For this week’s blog tour, this charming novella by a fellow Filipina makes its stop here on It’s A Wonderful Bookworld.
1) She has amnesia.
2) She’s on the run from her father’s creditors.
3) She’s enjoying her last days on earth.
Ever since Jang Min Hee walked into Gio’s small museum, she’s given him one excuse after another about why she’s vacationing at scenic Boracay Island. Rarely has Gio’s neat and organized world been shaken like this. Soon he finds himself scrambling over rocks, hiding in dressing rooms, and dragging her out of bars. But how can Gio tell what’s true from what isn’t? Their worlds are getting unraveled — one story at a time.
Can I just simply say that I really love this book?
First off, the cover is already a delight to look at. It perfectly captures all the wonderful things that make up the story and more than that, just by looking at it makes me think of ice cream (haha!). I love the colors used – because I am partial to blue (:P) – and the font used makes me think of gummy bears (!!!) which I also love.
And then there are the characters. Gio reminds me a bit of my bookish crush Lincoln although of a milder degree. I like it that this novella has decided to use the unpopular route by narrating through Gio’s – a male – POV instead of the more fashionable female one, and still got away with it.
I am no big fan of Korean pop culture (maybe aside from the few Korean melodramas that I used to watch a few years back) but aside from that my knowledge of K-pop is close to nil.
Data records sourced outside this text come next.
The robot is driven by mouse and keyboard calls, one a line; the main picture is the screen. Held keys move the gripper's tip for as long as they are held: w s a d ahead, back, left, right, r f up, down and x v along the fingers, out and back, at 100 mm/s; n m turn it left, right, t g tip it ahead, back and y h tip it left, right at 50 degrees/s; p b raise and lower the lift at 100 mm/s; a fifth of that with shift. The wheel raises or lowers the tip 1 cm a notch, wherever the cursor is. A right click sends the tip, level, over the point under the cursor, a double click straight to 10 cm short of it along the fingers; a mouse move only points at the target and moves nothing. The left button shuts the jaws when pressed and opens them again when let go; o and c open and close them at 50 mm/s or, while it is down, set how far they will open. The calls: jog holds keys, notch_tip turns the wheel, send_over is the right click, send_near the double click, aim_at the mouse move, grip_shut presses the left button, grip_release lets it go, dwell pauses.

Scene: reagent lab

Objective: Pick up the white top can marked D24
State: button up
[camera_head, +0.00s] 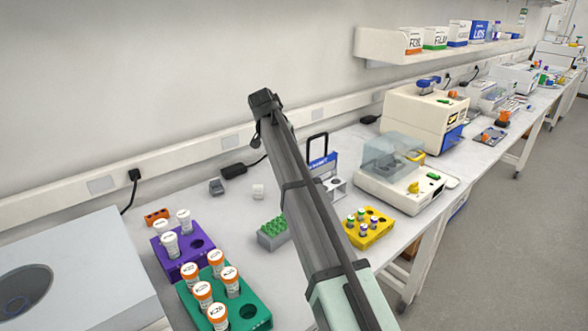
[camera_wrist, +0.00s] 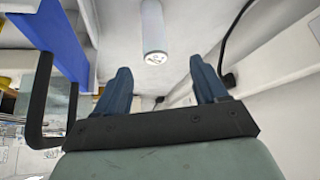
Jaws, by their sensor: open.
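My gripper (camera_wrist: 158,85) is open and empty in the wrist view, with its two dark blue fingers apart. A white can (camera_wrist: 153,25) shows beyond the fingertips, between them; its white top (camera_wrist: 155,57) has dark marks too small to read. In the head view, several white-top cans (camera_head: 170,245) stand in a purple rack (camera_head: 200,262) at the left. A small white item (camera_head: 258,191) stands alone on the bench; I cannot tell whether it is the can in the wrist view. I cannot read D24 anywhere. The jaws cannot be made out in the head view.
A green rack (camera_head: 262,318) holds orange-top cans at the front. A small grey-green rack (camera_head: 272,235) and a yellow rack (camera_head: 380,237) flank my arm. A blue stand with a black handle (camera_head: 318,138) also shows in the wrist view (camera_wrist: 60,38). Machines stand at the right.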

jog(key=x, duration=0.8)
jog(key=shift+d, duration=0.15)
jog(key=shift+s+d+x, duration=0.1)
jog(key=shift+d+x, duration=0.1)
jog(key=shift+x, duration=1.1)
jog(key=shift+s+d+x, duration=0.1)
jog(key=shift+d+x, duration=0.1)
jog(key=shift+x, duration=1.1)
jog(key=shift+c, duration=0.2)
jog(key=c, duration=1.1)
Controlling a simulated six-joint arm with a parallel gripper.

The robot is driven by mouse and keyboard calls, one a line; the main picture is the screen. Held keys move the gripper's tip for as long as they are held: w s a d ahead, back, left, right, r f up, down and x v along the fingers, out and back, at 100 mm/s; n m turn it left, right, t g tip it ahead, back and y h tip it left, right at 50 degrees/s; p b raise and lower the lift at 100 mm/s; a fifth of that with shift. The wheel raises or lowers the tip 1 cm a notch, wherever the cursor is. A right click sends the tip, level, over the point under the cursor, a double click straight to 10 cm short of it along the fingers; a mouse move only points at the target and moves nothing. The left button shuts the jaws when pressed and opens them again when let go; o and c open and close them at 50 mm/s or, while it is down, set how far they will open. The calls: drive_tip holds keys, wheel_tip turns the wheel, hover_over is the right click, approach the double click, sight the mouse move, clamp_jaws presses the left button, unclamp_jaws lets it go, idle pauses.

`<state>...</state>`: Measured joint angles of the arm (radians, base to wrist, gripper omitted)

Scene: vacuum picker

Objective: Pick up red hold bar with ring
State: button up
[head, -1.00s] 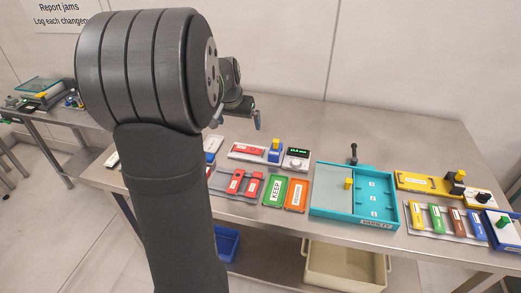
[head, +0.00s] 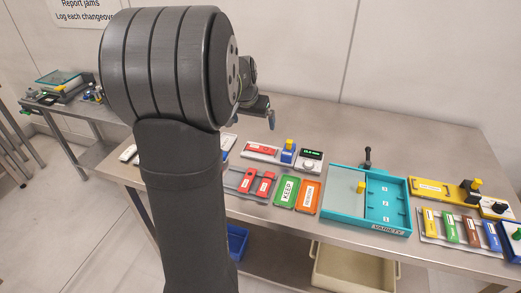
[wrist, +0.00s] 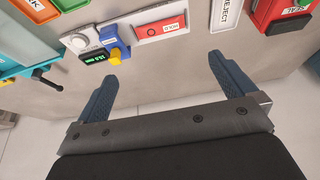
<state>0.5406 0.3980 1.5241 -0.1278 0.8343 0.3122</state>
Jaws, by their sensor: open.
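A red bar (head: 262,149) lies in a pale fixture on the steel bench, left of a blue block with a yellow knob (head: 288,150). In the wrist view the red bar (wrist: 155,28) shows a small ring mark and a white label, too small to read surely. Two more red bars (head: 245,181) lie in a grey tray (head: 233,182) in front. My gripper (head: 266,116) is open and empty above the bench, behind the fixture. In the wrist view its two blue-grey fingers (wrist: 168,85) are wide apart, with the red bar beyond their tips, apart from them.
A green KEEP plate (head: 287,192) and an orange plate (head: 307,196) lie right of the tray. A teal box (head: 345,203) with a black lever stands further right, then a yellow fixture (head: 430,187) and several coloured bars. The bench behind these is clear.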

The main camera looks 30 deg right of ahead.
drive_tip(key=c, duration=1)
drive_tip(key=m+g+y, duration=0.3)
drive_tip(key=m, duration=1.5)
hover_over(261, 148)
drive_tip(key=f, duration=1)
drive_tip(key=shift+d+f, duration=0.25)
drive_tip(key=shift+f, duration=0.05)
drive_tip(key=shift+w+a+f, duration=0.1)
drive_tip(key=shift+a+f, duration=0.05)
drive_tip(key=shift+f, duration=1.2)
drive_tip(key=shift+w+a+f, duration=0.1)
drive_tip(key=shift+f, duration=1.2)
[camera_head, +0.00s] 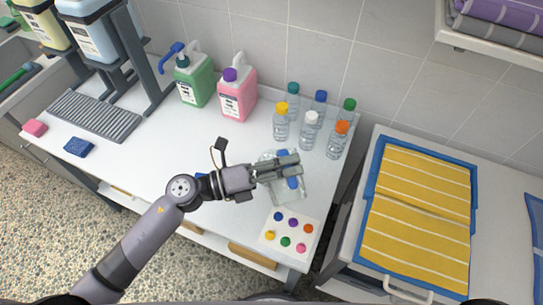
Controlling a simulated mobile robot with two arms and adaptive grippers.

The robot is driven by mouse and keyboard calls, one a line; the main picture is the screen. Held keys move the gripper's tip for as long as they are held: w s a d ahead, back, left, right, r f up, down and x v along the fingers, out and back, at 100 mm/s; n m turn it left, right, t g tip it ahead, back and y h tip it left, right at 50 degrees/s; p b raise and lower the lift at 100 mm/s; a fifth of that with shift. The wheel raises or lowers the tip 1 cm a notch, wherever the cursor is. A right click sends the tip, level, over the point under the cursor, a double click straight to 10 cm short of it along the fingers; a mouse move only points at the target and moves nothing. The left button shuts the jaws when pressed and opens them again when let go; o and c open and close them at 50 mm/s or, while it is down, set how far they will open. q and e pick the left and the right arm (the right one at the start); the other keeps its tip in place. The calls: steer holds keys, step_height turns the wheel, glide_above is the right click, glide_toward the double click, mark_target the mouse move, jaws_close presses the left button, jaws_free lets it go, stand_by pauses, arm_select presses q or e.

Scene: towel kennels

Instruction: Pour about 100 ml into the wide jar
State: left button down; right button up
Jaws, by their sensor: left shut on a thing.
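My left gripper (284,168) is over the right part of the white counter, shut on a thing that its fingers largely hide. A clear, see-through container (296,196) shows under and around the fingers. I cannot tell whether it is the wide jar, or whether the held thing and this container are one. Blue patches show by the fingers. Several clear small bottles with coloured caps stand upright behind the gripper, among them a yellow-capped one (281,124), a white-capped one (308,134) and an orange-capped one (337,142). My right gripper is not in view.
A white card with coloured dots (268,245) lies near the front edge. A green jug (196,88) and a pink jug (237,99) stand at the back. A grey ribbed tray (95,115) and a blue sponge (78,147) are left. Yellow towels (416,215) lie right.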

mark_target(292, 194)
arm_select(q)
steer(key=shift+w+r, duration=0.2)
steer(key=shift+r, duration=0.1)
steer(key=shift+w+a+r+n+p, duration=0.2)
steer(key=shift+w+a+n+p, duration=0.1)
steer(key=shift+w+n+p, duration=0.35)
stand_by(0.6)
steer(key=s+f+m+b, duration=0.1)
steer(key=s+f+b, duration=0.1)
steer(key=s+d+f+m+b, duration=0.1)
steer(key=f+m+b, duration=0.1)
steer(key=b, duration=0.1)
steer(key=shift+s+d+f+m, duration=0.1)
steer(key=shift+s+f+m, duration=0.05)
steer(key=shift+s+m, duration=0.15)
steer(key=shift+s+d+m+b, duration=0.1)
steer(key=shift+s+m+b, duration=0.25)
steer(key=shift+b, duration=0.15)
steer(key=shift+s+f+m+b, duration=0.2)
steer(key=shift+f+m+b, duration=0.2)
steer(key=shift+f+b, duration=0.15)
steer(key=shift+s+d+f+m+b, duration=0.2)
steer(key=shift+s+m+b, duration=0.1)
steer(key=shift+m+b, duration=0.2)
And so although I am prepared to be disinterested with Min Hee at the beginning, I found myself growing to like her as the story progressed. “Brownie points” to the author for making me like a character whom I don’t have much in common with. 🙂
Gio and Min Hee’s story is actually not uncommon. Theirs is a tale of “opposites attract”. Gio is a neat freak who likes to always be on the safe side, while Min Hee is more outgoing and adventurous. While the mystery about Min Hee’s character did not really mystify me, I find myself enjoying her tales and antics – her cover stories – and how she was able to worm her way into Gio’s heart. The banter between Gio and Min Hee are fun to read as well because they sound normal – not overdone or too “scripted”. There are the kilig moments, of course, but in just the right amounts.
But what really made me love this book is because it made me feel at home. The setting is the infamous Boracay Island, a mere five-hour bus ride from where I live. Although Boracay is practicably near, I can count on my ten fingers the times I’ve been to Boracay. I have this notion that Boracay will always be there so there is really no hurry for me to be there. But for the few times that I did go and visit, I must say that it is indeed a paradise.
BUT. I am glad that Cover (Story) Girl portrays Boracay as more than just powdery sand and scenic beach. It is able to weave into the story the other (more unpopular) side of Boracay and snippets of Aklan culture and tradition (including the dialect) and don’t I just love that? It is not often that I get to read a Filipino contemporary romance which is not set in the big city of Metro Manila and for once, I get to read about familiar places and phrases. Somehow, all these local culture has made me all the more involved in the story.
My only complaint is that the story ended to soon! Still, I love the epilogue and I find it a very creative way to cap Gio and Min Hee’s story.
Complaint aside, Cover (Story) Girl is a delightful read. It affirms my belief in happy-ever-afters and in choosing to love despite the odds.
Now, where do I get to try those calamansi muffins? 😉
About the author:
Cover (Story) Girl is Chris Mariano’s first published romance work, but her speculative fiction and poetry have appeared in Fully Booked’s Philippine Graphic/Fiction Awards Prose Anthology, Philippine Speculative Fiction Volume 7, TAYO Literary Magazine, and Ideomancer. When she’s not writing, she supports EskritoryoPilipinas, an organization that encourages kids to appreciate Filipino literature and culture. She divides her time between Manila and Aklan.